Monet
Donna con parasole Donna con parasole,
1886,
Olio su tela;
cm 131 x 88,
Parigi, Musée d'Orsay.

Nell'estate del 1886, mentre a Grenoble si svolge una mostra alla quale Monet ha inviato tre opere, a Île aux Orties l'artista vive una parentesi di delicata poesia, dipingendo le due versioni di Donna con parasole. Si tratta di un momento intimo, privato, esclusivamente legato alla sua nuova famiglia, i Monet-Hoschedé.

Un giorno, infatti, mentre torna da una delle sue solite "escursioni pittoriche", Monet vede l'immagine delicata di Suzanne, una delle sorelle Hoschedé, stagliarsi col suo ombrellino contro il cielo: immediatamente i ricordi di un'altra donna e di un altro luogo affluiscono alla sua memoria e, pieno d'entusiasmo per la visione avuta, sembra che abbia esclamato: «Ma è proprio come Camille ad Argenteuil! Bene, domani torneremo e tu poserai là!». Il fratello Jean-Pierre racconta che Suzanne è costretta a posare a lungo e, alla fine, esaurisce quasi ogni energia.

Donna con parasole è un'opera senza dubbio piena di una grazia e di una leggerezza mai raggiunte prima, più evidenti se confrontate proprio col ritratto di Camille e Jean a cui faceva riferimento lo stesso Monet. Più che dipingere il corpo della donna, Monet sembra coglierne la presenza nella natura: egli la immerge e la fonde con l'ambiente circostante, contrariamente a quanto continua a fare Renoir. Poco tempo dopo parlerà di «figure dipinte come paesaggi». In un contesto del genere diminuisce anche il suo interesse per il ritratto vero e proprio, cosa che appare piuttosto evidente se si confronta Donna con parasole con un'opera di Manet sullo stesso tema.

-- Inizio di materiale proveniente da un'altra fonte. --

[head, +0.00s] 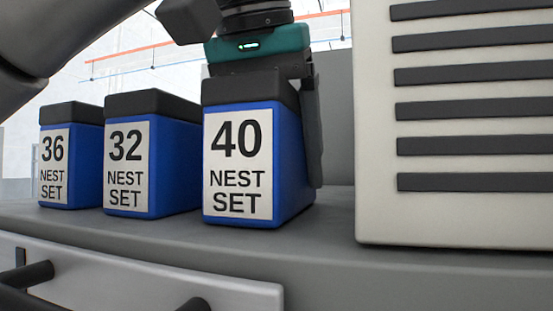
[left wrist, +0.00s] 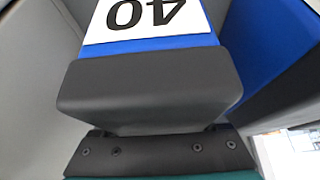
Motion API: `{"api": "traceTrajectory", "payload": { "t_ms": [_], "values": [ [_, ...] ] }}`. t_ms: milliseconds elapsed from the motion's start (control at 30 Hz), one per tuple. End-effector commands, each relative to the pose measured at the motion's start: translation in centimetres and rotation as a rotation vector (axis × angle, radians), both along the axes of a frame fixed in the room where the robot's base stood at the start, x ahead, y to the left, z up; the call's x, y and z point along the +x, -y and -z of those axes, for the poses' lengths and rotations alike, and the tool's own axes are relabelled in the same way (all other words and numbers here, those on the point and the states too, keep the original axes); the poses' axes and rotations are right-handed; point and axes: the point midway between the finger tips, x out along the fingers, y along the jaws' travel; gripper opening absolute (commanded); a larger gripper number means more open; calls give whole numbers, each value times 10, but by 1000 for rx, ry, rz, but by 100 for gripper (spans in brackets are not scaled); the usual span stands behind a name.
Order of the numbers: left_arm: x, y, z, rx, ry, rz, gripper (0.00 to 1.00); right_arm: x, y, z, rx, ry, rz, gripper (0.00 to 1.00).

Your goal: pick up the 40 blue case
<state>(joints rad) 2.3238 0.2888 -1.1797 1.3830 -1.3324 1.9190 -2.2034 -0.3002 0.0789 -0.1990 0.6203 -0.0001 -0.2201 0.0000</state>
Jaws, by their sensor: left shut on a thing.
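The 40 blue case (head: 290,160) is a blue box with a black lid and a white label reading "40 NEST SET". It stands upright on the grey shelf top (head: 330,225), at the right end of a row. My left gripper (head: 263,135) comes down from above and is shut on this case. One dark finger lies along its right side; the other is hidden. In the left wrist view the case's black lid (left wrist: 150,85) fills the middle, with the label upside down. My right gripper is in neither view.
The 32 case (head: 178,165) and the 36 case (head: 88,170) stand to the left on the same surface. A cream panel with dark slats (head: 376,130) stands close on the right. A drawer front with dark handles (head: 235,292) is below.

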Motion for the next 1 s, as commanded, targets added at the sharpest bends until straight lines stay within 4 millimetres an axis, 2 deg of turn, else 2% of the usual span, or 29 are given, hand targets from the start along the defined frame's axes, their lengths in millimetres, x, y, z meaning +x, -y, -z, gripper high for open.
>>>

Nel dipinto di Monet, infatti, la medesima diffusa luminosità che descrive il cielo o i filamenti d'erba si materializza nel pigmento colorato dell'abito, del foulard e del parasole. Ovunque la pennellata si fa più intensa ed espressiva, corre sulla tela rapida e compatta al tempo stesso, creando un effetto di trasparenze e velature leggere. Ma l'elemento attorno al quale converge tutta la struttura è senz'altro il grazioso ombrellino di Suzanne: esso descrive la direzionalità del vento, dà un ritmo alla composizione e crea un gioco di ombre colorate anche al suo interno, tanto che d'ombre, in realtà, non si può più parlare, ma soltanto di straordinaria intensità del colore.